**WRITTEN TASK**
Return each line of the listing that contains the string "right".

**GIVEN INFORMATION**
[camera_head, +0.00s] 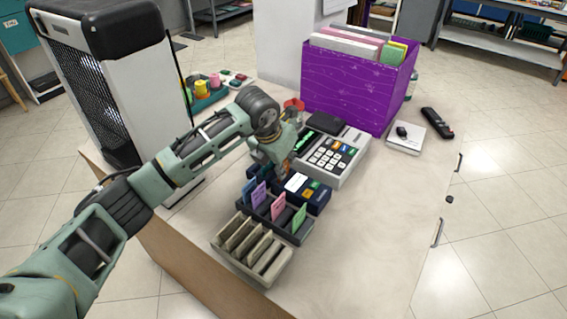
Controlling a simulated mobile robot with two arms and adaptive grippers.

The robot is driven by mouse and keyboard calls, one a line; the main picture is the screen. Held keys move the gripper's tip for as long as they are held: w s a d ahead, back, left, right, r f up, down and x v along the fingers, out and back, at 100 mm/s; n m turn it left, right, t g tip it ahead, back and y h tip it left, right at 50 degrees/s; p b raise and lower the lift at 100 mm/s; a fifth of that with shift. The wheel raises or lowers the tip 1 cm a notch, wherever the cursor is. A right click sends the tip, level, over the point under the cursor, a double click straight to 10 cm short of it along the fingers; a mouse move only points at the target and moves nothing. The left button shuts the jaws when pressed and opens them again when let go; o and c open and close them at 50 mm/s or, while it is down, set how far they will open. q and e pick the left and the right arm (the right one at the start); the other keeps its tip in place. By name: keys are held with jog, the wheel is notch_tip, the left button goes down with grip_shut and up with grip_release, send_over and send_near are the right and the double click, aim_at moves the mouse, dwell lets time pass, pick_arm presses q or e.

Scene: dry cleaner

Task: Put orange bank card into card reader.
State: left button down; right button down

**WORKED SOLUTION**
The robot is driven by mouse and keyboard calls, one a line; the main picture is the screen. Held keys move the gripper's tip for as long as they are held: w s a d ahead, back, left, right, r f up, down and x v along the fingers, out and back, at 100 mm/s; n m turn it left, right, t g tip it ahead, back and y h tip it left, right at 50 degrees/s; p b raise and lower the lift at 100 mm/s; a fifth of that with shift. The wheel raises or lowers the tip 1 cm a notch, wherever the cursor is. A right click sends the tip, level, over the point under the cursor, a double click straight to 10 cm short of it along the fingers; a mouse move only points at the target and moves nothing. The left button shuts the jaws when pressed and opens them again when let go; o and c open and close them at 50 mm/s or, while it is down, set how far they will open. q and e pick the left and the right arm (the right one at the start); the other keeps its tip in place. By name: keys are held with jog, the wheel is notch_tip, the left button goes down with grip_shut and up with grip_release, send_over and send_near are the right and the double click, aim_at moves the mouse, dwell lets time pass, pick_arm presses q or e.
State: left button down; right button down

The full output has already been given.